Et voici comment, auguste lectorat, au détour d’un incident de voyage, on démontre, d’un doigt dans le nez et d’un coup de théorème de Gôdel, que le maroquinier et le vendeur de sacs sont indéfinissables en dehors de leur propre espace mutuel. Je crois maintenant qu’ils n’existent pas, en réalité. Apprends la vérité, auguste lectorat : les maroquiniers sont une création de notre esprit et une invention des bagagistes de Lyon Saint Exupéry.
J’ignore cependant encore dans quel funeste but. Mais, si je disparais, tu connaîtras au moins les coupables.

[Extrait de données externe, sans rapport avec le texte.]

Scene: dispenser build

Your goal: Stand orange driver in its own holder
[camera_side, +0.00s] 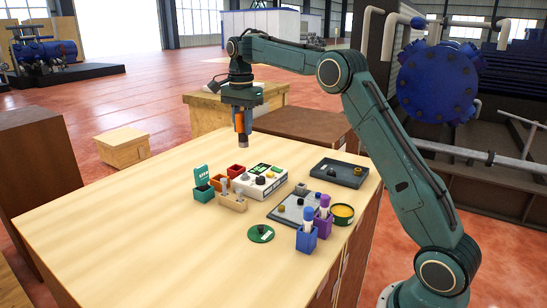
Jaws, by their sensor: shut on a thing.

Ha ha ! Merci pour cette belle tranche de rigolade ! Tu nous raconteras ta rencontre avec le maroquinier ?
Y’a un cimetière indien sous la Chapelle de Guinchay ?
Je pense qu’il y en a un sous l’aéroport Lyon St Ex’. Du coup je vous raconterai comment mon sac blessé, devenant zombie, mangera le cerveau du maroquinier pour diriger une armée de valises qui iront libérer les caddies du joug humain.
En même temsp tu notes dans un calepin ce genre d’anecdote et dans six mois tu peux faire une suite à “l’enquête” de Philippe Claudel.